For most, it is difficult to imagine doing yoga on a horse. The first thing that comes to mind is a person standing on the back of a horse doing Warrior I or Tree Pose. Although I personally would like to be able to do that one day, that is not what yoga with horses is about. Practicing yoga with horses is about connection to Self, to other, and to something greater.

Yoga means union, union of body-mind-spirit. This is the benefit of going to our mats; however, practicing yoga on a horse ads another dimension, and that is unification with another. This is the beauty, the key, to practicing yoga on the horse. It allows us to be in relationship, not only with our Selves, but also with another living being. Our need to make connections is an essential component of being human.

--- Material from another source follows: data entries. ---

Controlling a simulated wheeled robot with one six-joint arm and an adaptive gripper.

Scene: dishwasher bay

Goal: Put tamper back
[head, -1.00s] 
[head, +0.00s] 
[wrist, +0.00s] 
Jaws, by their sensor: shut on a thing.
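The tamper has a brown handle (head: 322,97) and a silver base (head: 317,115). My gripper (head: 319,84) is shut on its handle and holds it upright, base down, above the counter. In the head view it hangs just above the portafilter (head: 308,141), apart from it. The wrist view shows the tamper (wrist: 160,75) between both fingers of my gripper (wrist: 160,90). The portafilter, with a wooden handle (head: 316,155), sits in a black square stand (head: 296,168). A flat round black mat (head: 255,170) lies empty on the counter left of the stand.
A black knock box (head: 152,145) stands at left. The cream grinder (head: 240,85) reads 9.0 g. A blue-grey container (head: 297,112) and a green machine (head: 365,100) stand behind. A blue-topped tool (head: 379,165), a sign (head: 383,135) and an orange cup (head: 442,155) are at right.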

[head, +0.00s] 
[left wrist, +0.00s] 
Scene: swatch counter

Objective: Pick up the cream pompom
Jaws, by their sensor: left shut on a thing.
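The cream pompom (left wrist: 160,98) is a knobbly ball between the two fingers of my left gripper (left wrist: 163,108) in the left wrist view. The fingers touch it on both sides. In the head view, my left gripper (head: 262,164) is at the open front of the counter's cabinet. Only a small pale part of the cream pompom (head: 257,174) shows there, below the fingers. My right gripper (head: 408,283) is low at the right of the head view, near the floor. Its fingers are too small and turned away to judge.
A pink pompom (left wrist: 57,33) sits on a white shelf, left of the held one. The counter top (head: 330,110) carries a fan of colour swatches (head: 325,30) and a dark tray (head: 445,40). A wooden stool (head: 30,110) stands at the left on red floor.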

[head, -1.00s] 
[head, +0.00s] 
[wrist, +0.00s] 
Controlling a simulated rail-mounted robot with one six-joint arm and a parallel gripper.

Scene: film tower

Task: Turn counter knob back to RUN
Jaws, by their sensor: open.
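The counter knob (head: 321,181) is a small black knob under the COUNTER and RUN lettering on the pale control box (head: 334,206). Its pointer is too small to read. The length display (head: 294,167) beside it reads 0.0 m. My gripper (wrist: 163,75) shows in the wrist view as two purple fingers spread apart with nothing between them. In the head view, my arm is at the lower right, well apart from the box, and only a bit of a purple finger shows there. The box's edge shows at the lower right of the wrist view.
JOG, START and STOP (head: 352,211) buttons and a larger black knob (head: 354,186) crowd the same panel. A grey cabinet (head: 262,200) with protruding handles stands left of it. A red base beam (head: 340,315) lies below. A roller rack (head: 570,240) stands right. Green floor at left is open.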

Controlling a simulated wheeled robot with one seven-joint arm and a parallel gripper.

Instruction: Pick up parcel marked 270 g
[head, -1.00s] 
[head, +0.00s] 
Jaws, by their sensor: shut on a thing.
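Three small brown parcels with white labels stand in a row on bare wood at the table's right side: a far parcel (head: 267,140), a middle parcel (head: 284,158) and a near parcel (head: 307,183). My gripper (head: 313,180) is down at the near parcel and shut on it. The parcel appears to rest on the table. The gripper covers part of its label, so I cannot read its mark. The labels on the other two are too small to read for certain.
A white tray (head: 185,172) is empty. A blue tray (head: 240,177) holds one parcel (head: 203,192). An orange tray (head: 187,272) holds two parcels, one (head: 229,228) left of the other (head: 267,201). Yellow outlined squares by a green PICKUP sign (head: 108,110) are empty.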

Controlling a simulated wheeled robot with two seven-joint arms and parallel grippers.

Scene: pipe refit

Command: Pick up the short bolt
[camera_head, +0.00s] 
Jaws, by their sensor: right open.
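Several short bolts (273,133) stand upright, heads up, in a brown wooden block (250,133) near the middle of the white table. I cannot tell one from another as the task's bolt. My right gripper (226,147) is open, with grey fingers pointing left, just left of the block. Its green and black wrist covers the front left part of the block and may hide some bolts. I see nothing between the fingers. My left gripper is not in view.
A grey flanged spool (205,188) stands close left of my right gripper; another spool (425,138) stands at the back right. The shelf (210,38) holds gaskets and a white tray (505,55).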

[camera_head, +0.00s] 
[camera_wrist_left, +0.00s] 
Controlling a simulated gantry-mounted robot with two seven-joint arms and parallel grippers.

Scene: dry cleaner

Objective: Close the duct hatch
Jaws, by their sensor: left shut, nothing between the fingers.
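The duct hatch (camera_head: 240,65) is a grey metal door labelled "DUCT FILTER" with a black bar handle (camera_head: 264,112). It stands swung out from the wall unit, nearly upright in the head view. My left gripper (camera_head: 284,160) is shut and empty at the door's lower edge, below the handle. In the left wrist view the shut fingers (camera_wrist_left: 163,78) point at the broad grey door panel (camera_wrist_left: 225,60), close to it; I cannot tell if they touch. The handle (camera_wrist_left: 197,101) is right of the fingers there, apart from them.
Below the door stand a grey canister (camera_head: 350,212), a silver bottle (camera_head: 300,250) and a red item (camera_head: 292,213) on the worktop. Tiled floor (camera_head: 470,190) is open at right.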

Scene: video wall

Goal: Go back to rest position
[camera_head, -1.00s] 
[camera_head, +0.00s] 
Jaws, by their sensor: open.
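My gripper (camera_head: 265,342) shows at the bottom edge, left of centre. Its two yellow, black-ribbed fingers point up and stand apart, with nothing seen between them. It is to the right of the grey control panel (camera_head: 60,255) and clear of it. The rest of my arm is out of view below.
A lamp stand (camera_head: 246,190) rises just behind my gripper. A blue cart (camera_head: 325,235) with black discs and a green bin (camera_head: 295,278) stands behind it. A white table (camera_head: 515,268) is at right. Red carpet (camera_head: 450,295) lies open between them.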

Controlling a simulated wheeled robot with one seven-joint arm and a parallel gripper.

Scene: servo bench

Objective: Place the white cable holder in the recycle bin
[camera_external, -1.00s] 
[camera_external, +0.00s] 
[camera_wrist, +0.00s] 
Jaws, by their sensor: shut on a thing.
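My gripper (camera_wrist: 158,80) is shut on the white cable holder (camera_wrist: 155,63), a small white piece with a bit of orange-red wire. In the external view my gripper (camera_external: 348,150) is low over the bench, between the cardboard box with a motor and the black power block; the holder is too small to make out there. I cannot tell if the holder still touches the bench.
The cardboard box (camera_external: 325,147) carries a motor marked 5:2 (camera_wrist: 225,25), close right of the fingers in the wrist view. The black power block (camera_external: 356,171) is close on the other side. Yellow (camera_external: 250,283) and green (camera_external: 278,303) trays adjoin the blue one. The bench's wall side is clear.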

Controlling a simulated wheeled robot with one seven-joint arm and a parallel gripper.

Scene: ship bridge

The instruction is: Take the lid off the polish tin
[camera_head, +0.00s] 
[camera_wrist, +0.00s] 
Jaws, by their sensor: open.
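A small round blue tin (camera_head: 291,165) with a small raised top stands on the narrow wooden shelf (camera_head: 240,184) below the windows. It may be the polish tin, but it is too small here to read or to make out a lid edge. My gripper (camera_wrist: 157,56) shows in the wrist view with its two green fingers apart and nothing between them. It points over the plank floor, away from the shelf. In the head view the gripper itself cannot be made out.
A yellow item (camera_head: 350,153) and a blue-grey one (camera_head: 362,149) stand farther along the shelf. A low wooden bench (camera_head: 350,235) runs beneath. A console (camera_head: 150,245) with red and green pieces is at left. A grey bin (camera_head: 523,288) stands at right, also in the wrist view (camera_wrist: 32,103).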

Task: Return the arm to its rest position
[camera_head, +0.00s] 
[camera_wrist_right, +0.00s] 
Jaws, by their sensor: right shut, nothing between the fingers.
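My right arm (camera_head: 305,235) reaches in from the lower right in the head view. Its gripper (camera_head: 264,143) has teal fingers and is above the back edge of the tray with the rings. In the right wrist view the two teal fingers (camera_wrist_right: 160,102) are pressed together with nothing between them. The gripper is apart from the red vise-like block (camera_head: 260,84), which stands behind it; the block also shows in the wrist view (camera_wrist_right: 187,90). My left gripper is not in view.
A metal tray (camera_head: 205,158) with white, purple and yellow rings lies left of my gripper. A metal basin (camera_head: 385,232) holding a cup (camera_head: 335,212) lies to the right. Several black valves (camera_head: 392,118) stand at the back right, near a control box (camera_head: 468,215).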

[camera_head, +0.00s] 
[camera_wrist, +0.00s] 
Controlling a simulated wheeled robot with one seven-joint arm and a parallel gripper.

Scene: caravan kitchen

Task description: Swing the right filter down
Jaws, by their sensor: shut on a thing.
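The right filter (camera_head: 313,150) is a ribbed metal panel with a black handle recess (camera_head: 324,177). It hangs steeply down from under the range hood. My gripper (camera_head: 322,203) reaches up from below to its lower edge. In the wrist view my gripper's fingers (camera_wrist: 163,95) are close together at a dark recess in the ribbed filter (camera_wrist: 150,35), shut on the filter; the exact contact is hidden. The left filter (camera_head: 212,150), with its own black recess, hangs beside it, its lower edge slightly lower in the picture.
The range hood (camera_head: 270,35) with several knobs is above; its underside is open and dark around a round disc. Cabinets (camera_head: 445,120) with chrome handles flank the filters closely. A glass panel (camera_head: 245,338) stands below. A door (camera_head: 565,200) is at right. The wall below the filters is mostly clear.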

By practicing yoga on the horse, we are able to experience how we participate in a relationship, how we make and break contact and connection. Our equine partners act as mirrors, reflecting us back to ourselves, so we can see quite clearly who we truly are, and in that, who we truly want to become.

Due to technology and the complexity of day-to-day life, it is easy to stay disconnected. Disconnected from our true nature, from the natural world, from our feelings and intuition. Instead of making “true” contact with our Selves and those around us, we distract ourselves with TV, facebook, twitter, work, or the like. How often do we slow down enough to become aware of the feeling of the sun on our face, the sound of the wind through the trees, the smell of decomposing leaves in the fall? This is what naturally occurs when we enter into the world of yoga with horses.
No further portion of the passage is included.